Et quitte à entamer son dernier voyage, autant le démultiplier au fil des souvenirs et des séjours à l’étranger… facilités par une connaissance incroyable de toutes les langues du monde. Dans un Paris populaire en diable comme à Port-Saïd (dans lequel on jurerait apercevoir un Indiana Jones) ou en Argentine, Gustave qui porte bien son nom est comme un poisson dans l’eau, même s’il s’empoisonne l’esprit par de sombres pensées.
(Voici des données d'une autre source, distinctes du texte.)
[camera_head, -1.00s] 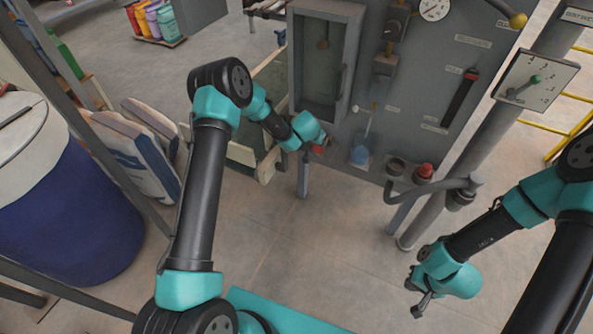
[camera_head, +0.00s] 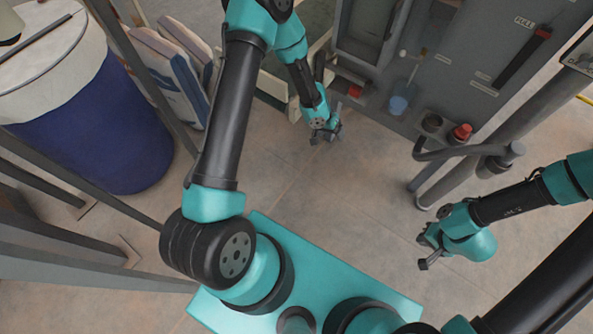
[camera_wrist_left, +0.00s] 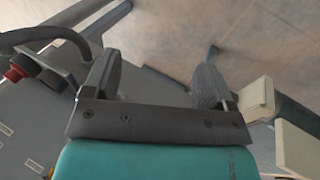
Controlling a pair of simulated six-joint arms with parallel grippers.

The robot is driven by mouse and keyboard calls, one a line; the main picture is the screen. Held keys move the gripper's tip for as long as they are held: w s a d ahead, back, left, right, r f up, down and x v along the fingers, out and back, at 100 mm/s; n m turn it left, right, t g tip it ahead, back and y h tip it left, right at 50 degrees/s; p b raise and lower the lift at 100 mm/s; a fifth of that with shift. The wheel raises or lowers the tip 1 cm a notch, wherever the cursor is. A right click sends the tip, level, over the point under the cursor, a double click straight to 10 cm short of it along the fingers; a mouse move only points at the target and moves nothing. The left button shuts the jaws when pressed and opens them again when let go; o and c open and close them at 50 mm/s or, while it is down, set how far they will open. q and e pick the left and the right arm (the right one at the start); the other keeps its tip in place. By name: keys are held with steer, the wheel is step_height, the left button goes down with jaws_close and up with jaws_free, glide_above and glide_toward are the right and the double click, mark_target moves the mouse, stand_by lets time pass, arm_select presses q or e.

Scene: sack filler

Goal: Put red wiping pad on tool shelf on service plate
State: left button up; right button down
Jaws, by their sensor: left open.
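A small red item, likely the red wiping pad (camera_head: 355,91), lies on a narrow grey ledge under the cabinet in the head view. I cannot tell for sure whether that ledge is the tool shelf. I cannot make out the service plate with certainty. My left gripper (camera_head: 326,131) is open and empty, below and left of the red item and apart from it. The left wrist view shows its two fingers (camera_wrist_left: 155,80) spread with nothing between them. My right gripper (camera_head: 427,250) hangs at the right over the floor, its fingers apart and empty.
A grey machine panel (camera_head: 470,55) stands at the back right. A blue drum (camera_head: 95,130) and sacks stand left. The middle floor is clear.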

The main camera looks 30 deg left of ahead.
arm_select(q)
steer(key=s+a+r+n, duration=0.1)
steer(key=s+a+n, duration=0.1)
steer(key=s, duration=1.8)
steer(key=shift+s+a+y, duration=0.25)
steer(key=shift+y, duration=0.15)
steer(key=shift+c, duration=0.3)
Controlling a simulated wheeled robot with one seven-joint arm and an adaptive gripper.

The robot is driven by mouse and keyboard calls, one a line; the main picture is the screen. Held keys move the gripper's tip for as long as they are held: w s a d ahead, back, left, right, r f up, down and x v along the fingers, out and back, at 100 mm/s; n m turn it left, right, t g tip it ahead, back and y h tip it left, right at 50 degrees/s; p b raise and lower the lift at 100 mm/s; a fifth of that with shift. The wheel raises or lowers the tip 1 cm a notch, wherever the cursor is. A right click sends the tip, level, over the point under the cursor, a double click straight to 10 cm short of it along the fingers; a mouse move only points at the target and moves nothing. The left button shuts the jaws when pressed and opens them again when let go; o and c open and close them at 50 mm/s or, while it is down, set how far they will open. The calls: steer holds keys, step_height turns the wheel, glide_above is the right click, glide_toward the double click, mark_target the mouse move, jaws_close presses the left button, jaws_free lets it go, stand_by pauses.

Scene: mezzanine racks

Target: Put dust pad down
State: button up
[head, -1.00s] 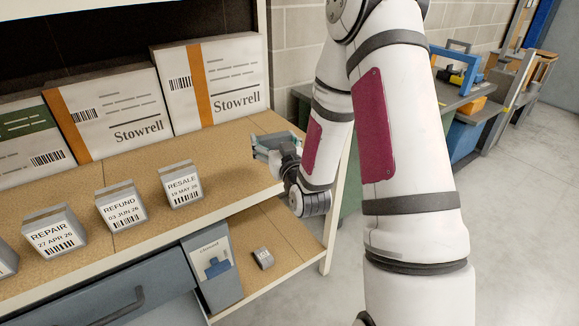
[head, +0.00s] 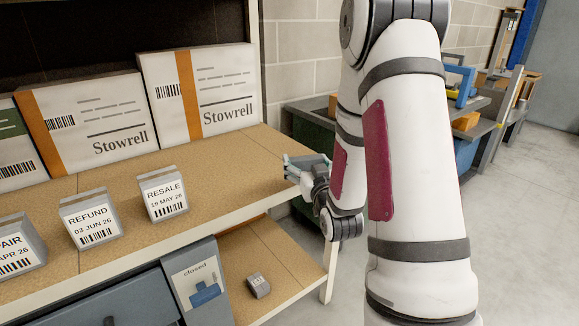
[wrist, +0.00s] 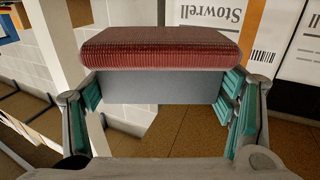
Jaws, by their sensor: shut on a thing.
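The dust pad, a grey block with a ribbed dark red face (wrist: 160,48), is between the fingers of my gripper (wrist: 160,92) in the wrist view. The gripper is shut on its grey body, with teal finger pads at both sides. In the head view my gripper (head: 308,172) is over the right end of the tan shelf board (head: 240,172), near the rack's right post. The pad itself cannot be made out there. Whether it touches the board cannot be told.
White Stowrell boxes (head: 205,85) stand along the back of the shelf. Grey label blocks, including RESALE (head: 163,193) and REFUND (head: 90,220), stand near its front edge. A small grey item (head: 258,285) lies on the lower shelf. The board's right part is clear.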

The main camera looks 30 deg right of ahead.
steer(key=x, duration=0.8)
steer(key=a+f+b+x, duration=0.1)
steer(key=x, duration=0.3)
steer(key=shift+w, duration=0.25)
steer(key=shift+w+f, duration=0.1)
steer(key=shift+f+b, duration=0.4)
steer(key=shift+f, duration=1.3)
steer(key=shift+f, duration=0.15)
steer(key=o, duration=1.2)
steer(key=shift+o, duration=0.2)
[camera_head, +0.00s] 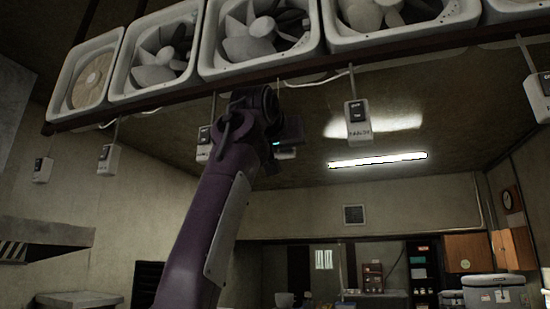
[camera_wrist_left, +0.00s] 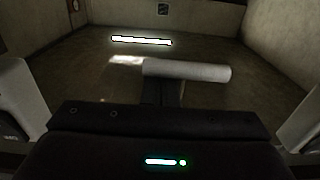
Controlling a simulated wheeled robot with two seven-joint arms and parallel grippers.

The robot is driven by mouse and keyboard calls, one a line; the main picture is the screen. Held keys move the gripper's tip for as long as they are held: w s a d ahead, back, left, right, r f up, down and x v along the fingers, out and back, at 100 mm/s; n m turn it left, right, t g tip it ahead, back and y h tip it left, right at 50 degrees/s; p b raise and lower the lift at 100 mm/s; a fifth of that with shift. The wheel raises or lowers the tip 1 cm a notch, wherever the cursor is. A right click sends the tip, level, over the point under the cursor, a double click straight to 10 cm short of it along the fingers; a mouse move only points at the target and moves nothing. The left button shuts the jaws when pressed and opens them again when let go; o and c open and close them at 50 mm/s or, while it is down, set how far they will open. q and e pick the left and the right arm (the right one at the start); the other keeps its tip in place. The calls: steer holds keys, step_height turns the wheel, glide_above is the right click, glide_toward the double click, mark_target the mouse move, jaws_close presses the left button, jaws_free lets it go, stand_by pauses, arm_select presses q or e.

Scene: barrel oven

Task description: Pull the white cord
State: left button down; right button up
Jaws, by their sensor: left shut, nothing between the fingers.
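My left arm rises through the middle of the head view, and my left gripper (camera_head: 288,140) is up under the row of fans. In the left wrist view its dark fingers (camera_wrist_left: 165,92) are together. A pale, rod-like white piece (camera_wrist_left: 187,70) lies across the view just at the fingertips; I cannot tell whether it touches them or is the white cord. A thin white cable (camera_head: 318,80) runs along the fan rail above the gripper. A small pale part (camera_head: 286,154) shows just below the gripper, mostly hidden. My right gripper is not in view.
Several white switch boxes hang from the rail, one right of the gripper (camera_head: 358,120) and one at the left (camera_head: 105,158). White-framed fans (camera_head: 262,35) line the top. A lit ceiling lamp (camera_head: 378,160) is beyond. Shelves and grey bins (camera_head: 495,292) stand at the back.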

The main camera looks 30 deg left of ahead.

Il faut dire que depuis qu’il rate successivement les gages que la pieuvre lui pro… lui impose, Gustave sait que son temps est compté.


Explorant le premier quart du vingt-et-unième siècle, c’est un récit impressionnant que nous livre Gess, se servant de thèmes mafieux et criminels pour mieux explorer la manière dont un être peut basculer de l’ombre à la lumière, et vice-versa surtout. Animé par les poètes comme Baudelaire, aidé par un sosie officiel de Gérard Depardieu, Gustave (qui, lui-même possède des traits très Lynchiens) pérégrine dans ce monde qui va déjà trop vite pour lui.


Avec cet ouvrage indescriptible où se marie magie, chimères et aventure au long cours, entre mille autres choses, encore plus quand on sait que le présent album était déjà annoncé en… 2011, Gess semble n’avoir vécu jusqu’ici que pour donner vie à ces contes aussi macabres que vivifiants. À l’image de ces couleurs qui, en un clignement d’yeux, permettent de restituer l’ambiance de ces années-là dans ces pays-là.


Cela faisait très longtemps que Gess n’avait pas été l’auteur complet d’un récit. Ça tombe bien, cela faisait aussi très longtemps que nous n’avions pas lu un roman graphique aussi prenant et cinglant, mariant si bien esprit, forme et fond. D’une classe infernale.